But just why is jam so woven into the British consciousness, especially in times of crisis?
Rebecca Earle, food historian from the University of Warwick, explores jam’s back-story.

Recently I went to a concert to celebrate the hundredth anniversary of the Warwickshire branch of the Women’s Institute. It was a jolly event featuring a brass band, an a cappella choir singing imaginative arrangements from classic musicals, and, as a finale, a group called The Retros who got everyone bopping around to La Bamba at the front of the hall. But there wasn’t any jam. I couldn’t help feeling disappointed, even though, in retrospect, it is hard to see how jam could have slotted into the programme.

The jam connection

It’s just that the WI is so closely associated with jam. Its own website devotes whole pages to explaining the ‘jam connection’, as well as providing recipes for jams, marmalades and preserves. Making jam has been a defining activity for the WI from its founding in 1915. During the First World War the Board of Agriculture allocated a steady supply of sugar to the WI for the specific purpose of making jam, which was identified as an important national priority. By teaching jam-making and other domestic skills, insisted the Ministry of Agriculture in 1920, the WI ‘helps each woman to realise her individual duty to the community’. Between 1940 and 1945, the WI preserved some twelve million pounds of fruit, again drawing on direct government support.[1]

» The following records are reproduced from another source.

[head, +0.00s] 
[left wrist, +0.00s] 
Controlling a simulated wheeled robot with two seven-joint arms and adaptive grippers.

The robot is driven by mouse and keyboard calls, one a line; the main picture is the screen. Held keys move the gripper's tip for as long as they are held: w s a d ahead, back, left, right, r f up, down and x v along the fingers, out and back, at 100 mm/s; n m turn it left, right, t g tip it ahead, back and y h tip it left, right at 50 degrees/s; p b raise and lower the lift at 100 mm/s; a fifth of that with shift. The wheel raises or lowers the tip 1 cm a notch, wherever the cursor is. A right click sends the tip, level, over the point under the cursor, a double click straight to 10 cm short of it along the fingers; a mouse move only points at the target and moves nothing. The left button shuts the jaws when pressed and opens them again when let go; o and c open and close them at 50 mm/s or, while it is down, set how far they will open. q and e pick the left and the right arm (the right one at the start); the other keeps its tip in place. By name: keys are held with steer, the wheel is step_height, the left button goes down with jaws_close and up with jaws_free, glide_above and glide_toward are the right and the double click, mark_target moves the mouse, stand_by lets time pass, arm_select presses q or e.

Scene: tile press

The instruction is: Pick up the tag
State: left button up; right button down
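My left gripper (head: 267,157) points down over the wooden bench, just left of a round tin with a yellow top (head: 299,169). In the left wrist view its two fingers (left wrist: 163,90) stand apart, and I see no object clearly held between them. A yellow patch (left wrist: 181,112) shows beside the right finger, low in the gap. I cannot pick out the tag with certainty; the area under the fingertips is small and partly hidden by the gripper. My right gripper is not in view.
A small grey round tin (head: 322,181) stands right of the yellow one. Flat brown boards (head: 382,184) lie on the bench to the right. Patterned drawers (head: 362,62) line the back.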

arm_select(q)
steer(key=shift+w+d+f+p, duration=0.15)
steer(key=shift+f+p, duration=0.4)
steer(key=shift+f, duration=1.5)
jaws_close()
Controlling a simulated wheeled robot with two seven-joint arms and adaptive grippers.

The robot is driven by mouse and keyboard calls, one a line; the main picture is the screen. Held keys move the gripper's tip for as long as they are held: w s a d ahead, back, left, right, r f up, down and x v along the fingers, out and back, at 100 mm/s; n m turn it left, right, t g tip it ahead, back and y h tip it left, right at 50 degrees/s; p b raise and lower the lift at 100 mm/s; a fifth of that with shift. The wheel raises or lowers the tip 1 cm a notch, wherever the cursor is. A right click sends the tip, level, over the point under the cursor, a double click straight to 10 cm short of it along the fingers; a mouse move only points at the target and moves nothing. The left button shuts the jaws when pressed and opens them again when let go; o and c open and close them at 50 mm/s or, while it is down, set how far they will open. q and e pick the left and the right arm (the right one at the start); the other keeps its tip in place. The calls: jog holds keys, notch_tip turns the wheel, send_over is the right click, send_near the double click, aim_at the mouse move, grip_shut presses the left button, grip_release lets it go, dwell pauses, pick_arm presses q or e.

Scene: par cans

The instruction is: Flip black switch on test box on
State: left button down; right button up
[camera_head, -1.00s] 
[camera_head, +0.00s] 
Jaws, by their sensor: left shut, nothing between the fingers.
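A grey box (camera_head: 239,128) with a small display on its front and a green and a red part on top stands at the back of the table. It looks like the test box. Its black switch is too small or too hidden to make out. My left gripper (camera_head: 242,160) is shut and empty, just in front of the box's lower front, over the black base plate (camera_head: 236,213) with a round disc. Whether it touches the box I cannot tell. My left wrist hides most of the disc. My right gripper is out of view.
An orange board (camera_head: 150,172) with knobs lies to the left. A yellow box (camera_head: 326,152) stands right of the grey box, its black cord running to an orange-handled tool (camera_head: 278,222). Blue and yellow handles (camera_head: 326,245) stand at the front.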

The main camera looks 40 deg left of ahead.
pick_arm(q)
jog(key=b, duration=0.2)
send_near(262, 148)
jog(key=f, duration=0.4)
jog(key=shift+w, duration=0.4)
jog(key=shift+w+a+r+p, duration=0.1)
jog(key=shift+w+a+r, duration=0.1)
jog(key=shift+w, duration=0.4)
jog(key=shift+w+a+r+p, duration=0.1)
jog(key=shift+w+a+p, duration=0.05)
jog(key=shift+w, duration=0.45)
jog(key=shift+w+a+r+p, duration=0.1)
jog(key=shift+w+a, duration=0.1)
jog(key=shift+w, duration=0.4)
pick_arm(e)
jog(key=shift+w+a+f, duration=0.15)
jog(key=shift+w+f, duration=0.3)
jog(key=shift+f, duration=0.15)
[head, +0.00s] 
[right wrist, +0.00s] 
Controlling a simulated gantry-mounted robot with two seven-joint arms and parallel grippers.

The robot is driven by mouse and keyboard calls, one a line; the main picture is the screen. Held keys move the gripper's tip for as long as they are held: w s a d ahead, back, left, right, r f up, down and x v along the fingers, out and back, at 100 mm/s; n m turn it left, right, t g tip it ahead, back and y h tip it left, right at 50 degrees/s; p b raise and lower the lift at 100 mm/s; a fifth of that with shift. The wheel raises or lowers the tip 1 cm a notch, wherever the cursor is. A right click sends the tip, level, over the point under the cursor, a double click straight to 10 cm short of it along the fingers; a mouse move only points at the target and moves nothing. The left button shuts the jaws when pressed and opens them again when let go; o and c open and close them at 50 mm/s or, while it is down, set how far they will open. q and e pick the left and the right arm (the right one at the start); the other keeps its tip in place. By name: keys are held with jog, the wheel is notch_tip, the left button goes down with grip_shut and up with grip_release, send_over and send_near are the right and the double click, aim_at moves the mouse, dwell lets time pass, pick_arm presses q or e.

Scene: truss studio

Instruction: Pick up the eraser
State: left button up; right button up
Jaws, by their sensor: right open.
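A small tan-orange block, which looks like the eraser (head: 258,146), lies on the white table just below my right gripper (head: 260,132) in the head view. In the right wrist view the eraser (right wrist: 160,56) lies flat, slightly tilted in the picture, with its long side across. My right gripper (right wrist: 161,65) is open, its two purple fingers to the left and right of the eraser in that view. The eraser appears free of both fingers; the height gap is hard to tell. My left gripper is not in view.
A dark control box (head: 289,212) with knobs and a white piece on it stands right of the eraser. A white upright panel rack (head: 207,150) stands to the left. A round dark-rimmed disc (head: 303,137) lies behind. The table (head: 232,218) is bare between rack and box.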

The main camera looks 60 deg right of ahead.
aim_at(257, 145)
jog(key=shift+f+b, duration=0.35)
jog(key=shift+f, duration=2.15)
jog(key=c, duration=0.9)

Other moments of smaller historic importance have also been marked by a flurry of jam-making. During the Queen’s 1977 Silver Jubilee, the WI went into jam over-drive, according to the cookery-writer Jane Grigson, in order to produce the quantities of damson cheese needed to accompany the roast saddle of lamb served at a state banquet for King Birendra of Nepal. The king had ‘acquired a taste for English food at Eton, as a schoolboy’, which, Grigson observed in Jane Grigson’s Fruit Book, ‘is more than most of the English do at their schools’.

Industrial jam

Jam of course long predates the WI. Roman cookery books from the first century CE offer recipes, and the notion of preserving fruit in a mixture of honey or sugar is an ancient one. Jam did not however become a common foodstuff until the spread of plantation slavery in Europe’s American colonies made sugar cheap and accessible to ordinary people. As the price of slave-produced sugar fell, so did the cost of jam. Sugar’s great historian Sidney Mintz noted in Sweetness and Power: The Place of Sugar in Modern History, that Britain’s industrial revolution was fuelled by heavily-sweetened tea and white bread spread with sugary preserves, which provided the proletariat with the calories (if not the nutrients) they needed to sustain eighteen-hour days in a textile factory. Cheap, industrial jam is part of the legacy of slavery.

Home-made

Home-made jam tends to evoke more positive memories of family and the small pleasures of domesticity. Such jam, writes Hugh Fearnley-Whittingstall in the introduction to the The River Cottage Preserves Handbook, ‘epitomise the values at the heart of a well-run, contented kitchen’. Making jam is the sort of thing we imagine domestic goddesses such as Nigella doing on weekends. Nonetheless, as the WI’s wartime jam-making reminds us, home-made jam reflects historical processes just as much as a jar of Tesco Everyday Value Strawberry Jam (61g of sugar per 100g of jam).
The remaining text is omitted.